On the Russian side the landing-places did not change much, only now among the women hawkers were Chinese in belted blouses, green, yellow, blue, pink, red; they rioted in colour as they never did in their own land, and they all wore sea-boots.

And still over twelve hundred miles from the sea it was a great river. And then at last I saw what I had been looking for ever since I embarked—fields of corn, corn ripe for the harvest. This was all this lovely land needed, a field of corn; but again it was not on the Russian side, but on the Chinese.

The spires and domes of Blagoveschensk, the capital of the Amur Province, came into view. All along the Russian bank of the river lay this city of Eastern Siberia. Its buildings stood out against the clear sky behind it, and approaching it was like coming up to a great port. The river, I should think, was at least a mile wide.

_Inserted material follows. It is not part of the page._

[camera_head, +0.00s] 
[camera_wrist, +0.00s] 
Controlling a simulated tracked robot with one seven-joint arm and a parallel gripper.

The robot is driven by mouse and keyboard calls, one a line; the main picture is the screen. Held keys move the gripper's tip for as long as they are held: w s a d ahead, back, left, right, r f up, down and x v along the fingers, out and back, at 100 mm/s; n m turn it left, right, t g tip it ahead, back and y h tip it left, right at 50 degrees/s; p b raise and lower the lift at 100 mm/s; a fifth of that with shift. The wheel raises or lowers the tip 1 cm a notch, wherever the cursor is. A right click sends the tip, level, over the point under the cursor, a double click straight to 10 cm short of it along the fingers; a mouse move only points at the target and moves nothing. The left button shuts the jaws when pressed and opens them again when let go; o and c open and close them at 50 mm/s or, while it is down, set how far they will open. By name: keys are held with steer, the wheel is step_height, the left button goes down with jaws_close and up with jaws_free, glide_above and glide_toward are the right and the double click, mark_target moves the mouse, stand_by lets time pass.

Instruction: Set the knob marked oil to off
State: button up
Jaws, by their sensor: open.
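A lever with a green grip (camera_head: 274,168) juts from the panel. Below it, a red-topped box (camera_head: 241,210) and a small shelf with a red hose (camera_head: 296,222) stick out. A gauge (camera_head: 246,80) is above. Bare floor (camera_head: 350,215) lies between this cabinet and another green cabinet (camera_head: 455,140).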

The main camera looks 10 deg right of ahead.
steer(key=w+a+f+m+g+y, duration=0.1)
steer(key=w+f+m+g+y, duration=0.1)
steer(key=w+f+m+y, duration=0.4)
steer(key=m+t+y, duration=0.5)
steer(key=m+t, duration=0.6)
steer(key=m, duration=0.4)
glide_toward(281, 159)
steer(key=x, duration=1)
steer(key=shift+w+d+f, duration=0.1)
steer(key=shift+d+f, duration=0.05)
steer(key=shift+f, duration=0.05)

I am not very good at judging distances, but it gave me the impression of a very wide river set here in the midst of a plain—that is, of course, a plateau, for we had come through the hills.

And here my Cossack friend came to bid me good-bye and to impress upon me once again to go straight to the Governor for that protection order. He was sorry he could not see me through, but his orders were to go to Chita as fast as he could, and someone would speak English at Blagoveschensk, for it was a great city, and then he asked for the last time:

“But, Madame, why does not England come in?”

And then the question that had troubled me so was answered, for as we touched the shore men came on board wild with excitement, shouting, yelling, telling the war news, that very day, that very moment, it seemed, England had come in!

And I appeared to be the only representative of Britain in that corner of the world! Never was there such a popular person. The sailor-men who worked the ship, the poorer third and fourth class passengers all came crowding to look at the Englishwoman. I had only got to say “Anglisky” to have everyone bowing down before me and kissing my hand, and my Cossack friend as he bade me good-bye seemed to think it hardly necessary to go to the Governor except that a member of a great Allied nation ought to be properly received.